As a senior at Portland High School in 1997, I starred in a two-person short play called “Sure Thing” opposite the school’s best actor. While my co-star went on to act in college, this was the peak of my acting career. The David Ives play is a comic piece about a man and woman going from chance encounter to falling in love through a series of pickup lines. Only one of the words of the script needed to be changed – when my character Betty said, “all you want to do is (F-word),” I was to replace the F-word with “screw.” On the final night of the performance, however, in front of approximately 10 people, I used the original word. I thought it was an artistic expression and made the play more authentic. School officials did not agree.
The next day an overhead announcement summoned me out of Honors English and into a school administrator’s office. He suspended me, but the specifics did not stick with me. Was it one, two or three days? However, what he said next still haunts me 20 years later as a grown woman. With a closed door and just the two of us present, the male administrator leaned toward me and said, “If I wanted to hear that kind of language out of a girl, I’d drive down to Route 1.”
For those not familiar, his use of “Route 1” most likely did not refer to the scenic Maine highway with lobster shacks but to the infamous stretch in Saugus, Massachusetts, with strip clubs and motels known for prostitution. I was the bad girl. I was dirty. While I couldn’t say the F-word as written in a school play at night, he could covertly call a 17-year-old student a whore to her face in his office.
A classmate whose mom worked at the ACLU gave me her number so they could get involved in the suspension. I felt too much shame, though, to follow up. As strong as I was in my teens, the administrator silenced me. No one questioned the suspension. My embarrassed family told me I couldn’t be seen out in downtown Portland while suspended, so I hid out alone at the Maine Mall.
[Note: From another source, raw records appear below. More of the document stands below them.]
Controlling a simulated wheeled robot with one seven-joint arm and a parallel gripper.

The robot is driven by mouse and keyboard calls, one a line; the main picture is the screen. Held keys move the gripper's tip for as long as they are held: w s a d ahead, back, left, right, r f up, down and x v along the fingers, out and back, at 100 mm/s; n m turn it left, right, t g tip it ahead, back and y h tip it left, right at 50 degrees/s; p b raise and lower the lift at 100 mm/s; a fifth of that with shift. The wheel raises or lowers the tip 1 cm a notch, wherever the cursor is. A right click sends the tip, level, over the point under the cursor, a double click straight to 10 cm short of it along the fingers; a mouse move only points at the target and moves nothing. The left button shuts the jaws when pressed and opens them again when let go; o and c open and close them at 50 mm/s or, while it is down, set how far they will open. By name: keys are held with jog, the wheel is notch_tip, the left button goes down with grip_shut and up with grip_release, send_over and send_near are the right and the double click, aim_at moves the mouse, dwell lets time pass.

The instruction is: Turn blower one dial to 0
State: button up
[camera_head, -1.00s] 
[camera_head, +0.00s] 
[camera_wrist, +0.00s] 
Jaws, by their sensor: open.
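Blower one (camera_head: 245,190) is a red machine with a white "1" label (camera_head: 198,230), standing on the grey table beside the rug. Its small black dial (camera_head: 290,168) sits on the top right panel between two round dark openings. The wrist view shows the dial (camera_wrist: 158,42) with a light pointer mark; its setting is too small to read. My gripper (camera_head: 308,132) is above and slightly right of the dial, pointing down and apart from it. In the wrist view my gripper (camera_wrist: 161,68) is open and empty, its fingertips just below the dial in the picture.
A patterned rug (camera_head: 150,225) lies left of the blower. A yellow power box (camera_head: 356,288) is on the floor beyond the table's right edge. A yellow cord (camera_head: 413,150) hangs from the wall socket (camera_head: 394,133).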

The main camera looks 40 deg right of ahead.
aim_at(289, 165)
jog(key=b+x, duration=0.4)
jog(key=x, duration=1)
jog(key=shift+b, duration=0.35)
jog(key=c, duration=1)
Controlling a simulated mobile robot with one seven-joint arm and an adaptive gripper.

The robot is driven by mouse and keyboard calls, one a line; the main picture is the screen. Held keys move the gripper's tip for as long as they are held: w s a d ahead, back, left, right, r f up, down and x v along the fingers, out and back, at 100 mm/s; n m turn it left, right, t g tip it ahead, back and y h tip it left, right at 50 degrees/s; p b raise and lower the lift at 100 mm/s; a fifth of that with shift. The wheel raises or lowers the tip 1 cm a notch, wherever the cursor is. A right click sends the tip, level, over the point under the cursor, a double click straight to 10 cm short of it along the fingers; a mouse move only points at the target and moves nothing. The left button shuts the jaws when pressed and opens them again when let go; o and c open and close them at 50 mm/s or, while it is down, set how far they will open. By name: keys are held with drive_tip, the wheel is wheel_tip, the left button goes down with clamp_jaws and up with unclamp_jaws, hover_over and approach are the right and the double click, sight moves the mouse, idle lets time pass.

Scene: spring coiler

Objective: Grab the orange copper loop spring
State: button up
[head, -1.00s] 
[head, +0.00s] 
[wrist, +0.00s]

Last week, when I read the Cape Elizabeth High School principal’s letter to the community, as reported by the Portland Press Herald and forwarded to me by friends, it took me straight back to 1997. His patriarchal tone. That the girls made “bad” choices. Girls should not speak a certain way, and they needed to be banished from the school. (To be clear, I am not commenting on the alleged events that precipitated the notes in the bathroom.)
While I believe Maine has changed a lot since 1997, the Cape Elizabeth High School principal’s suspension of young women – and his defense – reminds me that this generation’s movement faces an uphill battle against the patriarchy. I wonder why derogatory and damaging words boys say about girls in high school bathrooms are considered “locker room talk” rather than bullying.
A normally outspoken friend in Cape begged me not to write this piece. She said morale is already low, and additional media attention could further upset their outstanding teachers.
But this time, I will speak up. Rather than being upset that CEHS is where my sons will attend in 10 years, I am proud. Cape Elizabeth is part of the change, the dialogue, the movement. The ACLU is fully involved. The suspended girls and their families aren’t slinking away. They are not silenced; instead, they are fighting back. The Press Herald reported the girls’ suspension immediately on Page 1 (“Cape principal defends response to allegations of sexual assault,” Oct. 10), not 20 years later in an op-ed like mine. The attention forced the principal in Cape to defend his decision. Meanwhile, I looked up the administrator who suspended me, and he’s now a superintendent in another district. He has been rewarded.
I hope the families at the center of this controversy will one day believe that their children, typically sheltered in a town with one traffic light, were part of something so much more significant. I, for one, am grateful.